“On the pitch [John Terry] is a stoic centre half. Off it, he has proved to be Captain Chav. Terry was simply too dumb or too arrogant to comprehend his role as England captain” – Des Kelly

Comment & analysis round-up

Quote of the day: “I fully respect Fabio Capello’s decision. I will continue to give everything for England.” – John Terry.

Runner-up: “There has been no exchange of money between John Terry and Miss Perroncel to my knowledge. I have not been informed. I haven’t been in contact with John Terry, or anyone on his behalf, in the last few days.” – Max Clifford.

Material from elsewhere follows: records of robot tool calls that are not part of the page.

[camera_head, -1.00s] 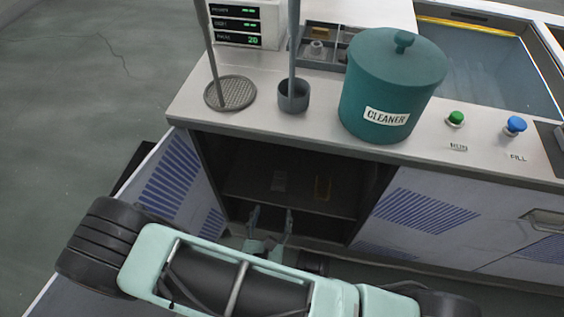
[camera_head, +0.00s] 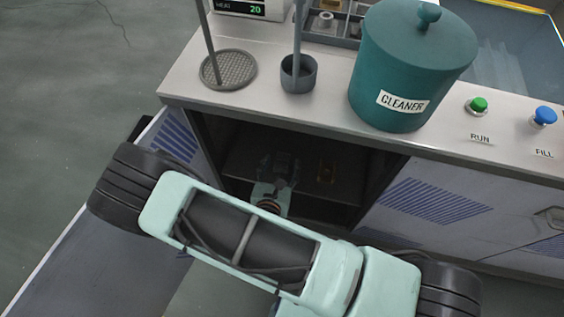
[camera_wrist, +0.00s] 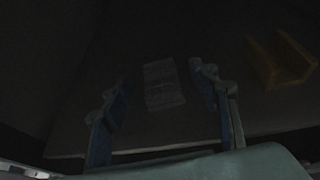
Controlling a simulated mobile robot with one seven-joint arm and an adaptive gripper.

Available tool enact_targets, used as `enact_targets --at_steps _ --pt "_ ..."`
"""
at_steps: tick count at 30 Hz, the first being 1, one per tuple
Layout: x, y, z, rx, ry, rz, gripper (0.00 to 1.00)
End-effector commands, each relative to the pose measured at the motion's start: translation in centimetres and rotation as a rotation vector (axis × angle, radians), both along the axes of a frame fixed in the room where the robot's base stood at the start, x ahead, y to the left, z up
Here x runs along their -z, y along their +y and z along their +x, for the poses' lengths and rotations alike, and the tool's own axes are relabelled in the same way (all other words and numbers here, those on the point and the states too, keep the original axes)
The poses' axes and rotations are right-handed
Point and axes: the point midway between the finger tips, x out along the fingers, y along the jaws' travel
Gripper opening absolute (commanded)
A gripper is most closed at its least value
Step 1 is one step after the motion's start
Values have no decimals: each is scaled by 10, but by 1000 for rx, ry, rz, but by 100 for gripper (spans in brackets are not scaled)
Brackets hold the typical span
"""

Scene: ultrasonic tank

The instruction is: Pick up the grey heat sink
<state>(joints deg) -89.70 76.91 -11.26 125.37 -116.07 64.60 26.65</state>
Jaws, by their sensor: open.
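The grey heat sink (camera_wrist: 164,84) is a small ridged block on the dark cabinet shelf (camera_wrist: 140,135), seen dimly in the wrist view. It lies between and a little beyond the fingertips of my gripper (camera_wrist: 160,88), which is open and empty. In the head view my gripper (camera_head: 280,168) reaches into the open cabinet under the counter. There the heat sink is too dark and too covered by the gripper to make out clearly.
The open cabinet door (camera_head: 172,140) stands at left. On the counter (camera_head: 270,110) stand a teal cleaner pot (camera_head: 412,65) and a grey cup (camera_head: 298,76).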

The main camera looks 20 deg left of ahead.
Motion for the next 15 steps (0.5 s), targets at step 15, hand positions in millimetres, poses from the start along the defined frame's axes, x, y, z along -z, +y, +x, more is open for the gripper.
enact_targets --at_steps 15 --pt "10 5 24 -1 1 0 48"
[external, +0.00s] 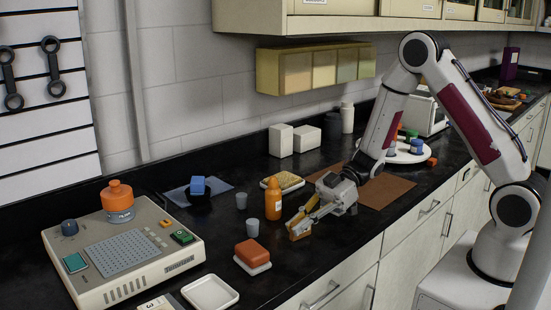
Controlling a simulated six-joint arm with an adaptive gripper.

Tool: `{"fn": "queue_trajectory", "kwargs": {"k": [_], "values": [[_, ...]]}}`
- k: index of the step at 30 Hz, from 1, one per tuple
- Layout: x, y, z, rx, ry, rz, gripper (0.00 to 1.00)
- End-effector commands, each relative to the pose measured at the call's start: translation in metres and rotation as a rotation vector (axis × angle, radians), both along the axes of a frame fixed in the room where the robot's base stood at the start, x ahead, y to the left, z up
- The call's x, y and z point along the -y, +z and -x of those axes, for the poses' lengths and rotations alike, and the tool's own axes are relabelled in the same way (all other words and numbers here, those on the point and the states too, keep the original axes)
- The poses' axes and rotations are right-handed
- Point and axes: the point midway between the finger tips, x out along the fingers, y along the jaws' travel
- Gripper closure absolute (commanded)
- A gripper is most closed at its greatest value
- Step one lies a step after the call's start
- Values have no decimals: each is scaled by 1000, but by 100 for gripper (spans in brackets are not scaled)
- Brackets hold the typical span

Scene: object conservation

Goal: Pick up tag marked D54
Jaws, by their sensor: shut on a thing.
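My gripper (303,222) is low over the black counter at the middle, pointing to the front left. Its jaws are shut on a small tan-orange piece (301,231) at the fingertips. No marking on this piece can be read, so I cannot tell whether it is the tag D54. The fingers partly hide it, and whether it touches the counter is unclear.
A brown mat (391,191) lies to the right. A beige device (128,254) fills the left.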

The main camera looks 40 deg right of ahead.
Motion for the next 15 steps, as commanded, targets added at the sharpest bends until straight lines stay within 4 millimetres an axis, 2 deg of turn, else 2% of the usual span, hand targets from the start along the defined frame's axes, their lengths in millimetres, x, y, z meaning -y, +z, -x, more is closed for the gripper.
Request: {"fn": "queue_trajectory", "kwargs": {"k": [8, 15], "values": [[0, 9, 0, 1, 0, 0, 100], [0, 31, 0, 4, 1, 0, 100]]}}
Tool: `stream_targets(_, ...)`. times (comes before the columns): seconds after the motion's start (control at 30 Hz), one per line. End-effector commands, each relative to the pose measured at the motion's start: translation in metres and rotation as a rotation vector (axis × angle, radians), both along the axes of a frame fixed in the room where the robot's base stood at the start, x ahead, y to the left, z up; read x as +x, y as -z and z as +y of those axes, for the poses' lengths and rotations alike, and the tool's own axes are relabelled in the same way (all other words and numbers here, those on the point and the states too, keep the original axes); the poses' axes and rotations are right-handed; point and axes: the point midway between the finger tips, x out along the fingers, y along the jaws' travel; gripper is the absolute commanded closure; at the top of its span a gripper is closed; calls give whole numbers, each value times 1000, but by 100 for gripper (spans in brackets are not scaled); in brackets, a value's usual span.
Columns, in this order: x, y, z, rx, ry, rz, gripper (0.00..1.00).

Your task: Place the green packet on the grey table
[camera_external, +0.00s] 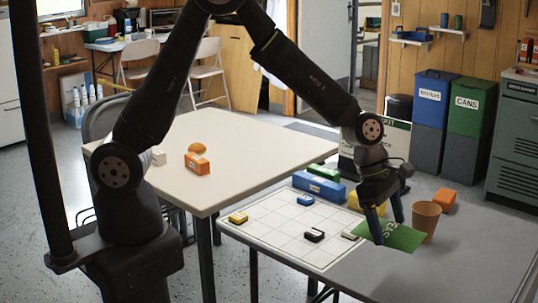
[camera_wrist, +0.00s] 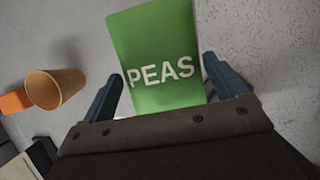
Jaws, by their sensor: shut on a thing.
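The green packet, lettered PEAS, is at my gripper over the grey table (camera_external: 455,255); the packet shows in the external view (camera_external: 398,237) and fills the upper middle of the wrist view (camera_wrist: 158,50). My gripper (camera_external: 389,226) points down with its blue fingers on either side of the packet, shut on it. In the wrist view the gripper (camera_wrist: 166,88) has one finger at each side edge of the packet. I cannot tell whether the packet touches the tabletop or hangs just above it.
A brown cup (camera_external: 425,220) stands close right of the packet, with an orange block (camera_external: 444,200) behind it. A white grid board (camera_external: 275,235) with small pieces lies left; a blue box (camera_external: 318,187) is behind. A cream table (camera_external: 240,150) adjoins. The grey front right is clear.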

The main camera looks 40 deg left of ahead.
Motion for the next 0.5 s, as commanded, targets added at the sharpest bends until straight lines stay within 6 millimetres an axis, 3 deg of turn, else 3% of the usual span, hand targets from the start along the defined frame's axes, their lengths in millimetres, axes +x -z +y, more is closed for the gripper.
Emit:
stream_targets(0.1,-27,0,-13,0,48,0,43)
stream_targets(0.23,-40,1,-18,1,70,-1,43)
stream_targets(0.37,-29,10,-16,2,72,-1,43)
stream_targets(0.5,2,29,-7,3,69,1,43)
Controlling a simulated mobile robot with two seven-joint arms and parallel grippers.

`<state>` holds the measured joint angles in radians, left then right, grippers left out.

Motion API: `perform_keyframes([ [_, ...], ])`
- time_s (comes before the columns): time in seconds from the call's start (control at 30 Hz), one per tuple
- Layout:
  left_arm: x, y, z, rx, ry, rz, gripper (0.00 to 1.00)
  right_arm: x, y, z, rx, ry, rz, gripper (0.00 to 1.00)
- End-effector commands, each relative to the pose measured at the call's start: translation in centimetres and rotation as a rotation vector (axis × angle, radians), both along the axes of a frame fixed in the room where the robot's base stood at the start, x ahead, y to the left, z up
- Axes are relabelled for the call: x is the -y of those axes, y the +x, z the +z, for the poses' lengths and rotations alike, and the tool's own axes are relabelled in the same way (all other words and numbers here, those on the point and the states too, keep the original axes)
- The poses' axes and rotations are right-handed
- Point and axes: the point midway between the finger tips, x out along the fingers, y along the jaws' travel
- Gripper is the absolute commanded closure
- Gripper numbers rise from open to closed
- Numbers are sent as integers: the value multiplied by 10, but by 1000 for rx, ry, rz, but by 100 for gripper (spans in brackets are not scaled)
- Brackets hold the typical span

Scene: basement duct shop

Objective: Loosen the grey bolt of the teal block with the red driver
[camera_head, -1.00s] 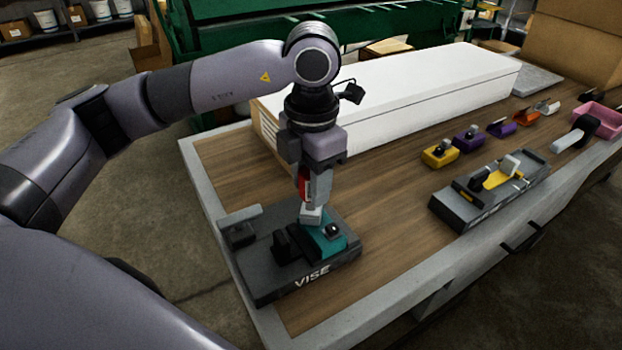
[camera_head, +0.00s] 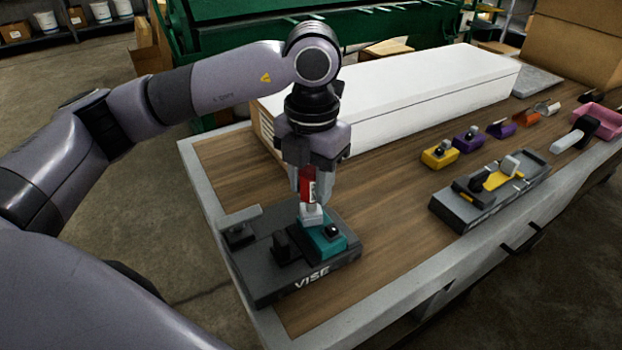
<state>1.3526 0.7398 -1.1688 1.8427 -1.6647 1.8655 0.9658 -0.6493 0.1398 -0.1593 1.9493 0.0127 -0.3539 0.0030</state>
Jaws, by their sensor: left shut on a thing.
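The teal block (camera_head: 322,246) sits on the dark grey vise (camera_head: 270,278) at the near left of the bench. A dark bolt or knob (camera_head: 332,231) stands on the block's top. My left gripper (camera_head: 309,196) points down above the block and is shut on the red driver (camera_head: 306,184). The driver is upright, and its light grey lower end (camera_head: 311,214) is at the block's upper left part. Whether it touches a bolt there cannot be seen, as the driver's end covers that spot. My right gripper is not in view.
A long white box (camera_head: 400,95) lies behind the arm. A second grey fixture (camera_head: 490,190) with a yellow part stands to the right. Bare wood separates the two fixtures.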

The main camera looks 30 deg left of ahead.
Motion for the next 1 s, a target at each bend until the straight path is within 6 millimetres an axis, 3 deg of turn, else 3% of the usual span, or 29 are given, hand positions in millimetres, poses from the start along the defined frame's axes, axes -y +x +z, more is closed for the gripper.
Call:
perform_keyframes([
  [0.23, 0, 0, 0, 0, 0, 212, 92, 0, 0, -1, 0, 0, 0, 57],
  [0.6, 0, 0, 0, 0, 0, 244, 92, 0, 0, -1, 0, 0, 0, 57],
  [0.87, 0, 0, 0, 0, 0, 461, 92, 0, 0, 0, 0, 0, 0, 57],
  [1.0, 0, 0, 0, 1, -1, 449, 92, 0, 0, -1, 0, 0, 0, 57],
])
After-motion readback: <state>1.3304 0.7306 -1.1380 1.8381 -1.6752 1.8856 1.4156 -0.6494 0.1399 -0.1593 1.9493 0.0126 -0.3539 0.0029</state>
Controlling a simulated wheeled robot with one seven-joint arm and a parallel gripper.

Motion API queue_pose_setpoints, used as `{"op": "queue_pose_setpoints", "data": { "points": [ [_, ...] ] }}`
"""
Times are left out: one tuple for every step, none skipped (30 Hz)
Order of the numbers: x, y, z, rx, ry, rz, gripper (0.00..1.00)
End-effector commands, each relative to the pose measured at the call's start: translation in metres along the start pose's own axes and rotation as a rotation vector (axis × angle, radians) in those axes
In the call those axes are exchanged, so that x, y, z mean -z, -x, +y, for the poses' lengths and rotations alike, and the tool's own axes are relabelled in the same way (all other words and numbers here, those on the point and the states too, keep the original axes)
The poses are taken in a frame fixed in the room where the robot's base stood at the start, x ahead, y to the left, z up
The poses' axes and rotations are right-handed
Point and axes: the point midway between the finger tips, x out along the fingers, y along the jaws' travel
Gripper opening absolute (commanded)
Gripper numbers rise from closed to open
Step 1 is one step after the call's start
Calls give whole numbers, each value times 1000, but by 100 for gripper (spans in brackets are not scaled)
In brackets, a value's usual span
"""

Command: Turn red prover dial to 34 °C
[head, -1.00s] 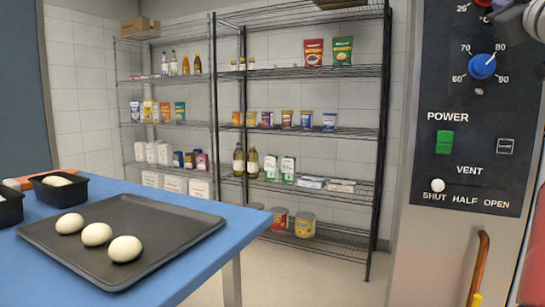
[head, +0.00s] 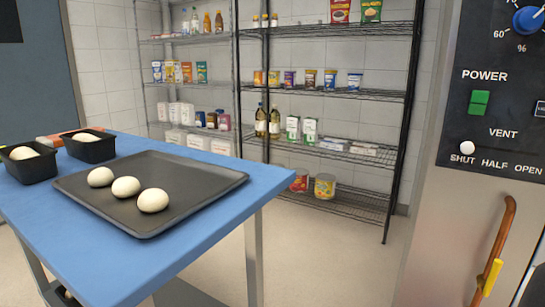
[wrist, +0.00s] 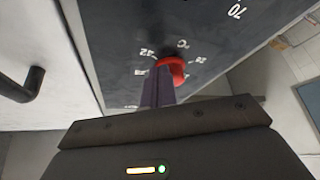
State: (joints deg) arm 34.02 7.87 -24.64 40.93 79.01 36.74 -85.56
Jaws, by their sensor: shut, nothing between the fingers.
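The red dial (wrist: 176,70) shows in the wrist view on a dark panel, above the middle of the picture. Pale scale numbers and a °C mark surround it; 42 is readable on its left, others are too small or blurred. My gripper (wrist: 160,82) is shut with its fingers at the dial's lower left, partly in front of it. I cannot tell whether they touch it. The dial's pointer is hidden or unclear. Neither the dial nor my gripper is in the head view.
In the head view, the control panel has a blue knob (head: 529,20), a green power switch (head: 479,102) and a vent slider (head: 467,148) at SHUT. A copper-coloured handle (head: 494,250) sticks out below. A blue table (head: 150,270) holds a tray (head: 215,183). Floor between is clear.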

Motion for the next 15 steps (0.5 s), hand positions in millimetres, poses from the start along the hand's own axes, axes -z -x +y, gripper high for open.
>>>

Today’s overview: After a week of constant sleaze, smut and controversy, John Terry was stripped of his England captaincy on Friday while (drug test missing, constant injury-prone doubt, Craig Fagan lamping) Rio Ferdinand was upgraded as the leader of the Three Lions. Unsurprisingly, the fourth estate is in a frenzy this Saturday.

The general consensus, as voiced by Owen Gibson, is that John Terry is set to be shamed by more revelations before this episode is finally put to bed. “The possibility of further ­damaging revelations appearing over a weekend when Capello will be in Warsaw for the Euro 2012 qualifying draw is understood to have been a factor.”

Richard Williams also is on tenterhooks waiting for more controversy to be revealed in the tabloids. “Quite clearly the manager was not prepared to entertain assurances from Terry that there will be no more revelations to disrupt the squad’s equanimity as it approaches the start of the 2010 World Cup finals, now only 18 weeks away… Some of Sunday’s papers will be planning new installments, and who is to say that a further series of scandalous exposés would not be waiting to explode as the tournament draws near?”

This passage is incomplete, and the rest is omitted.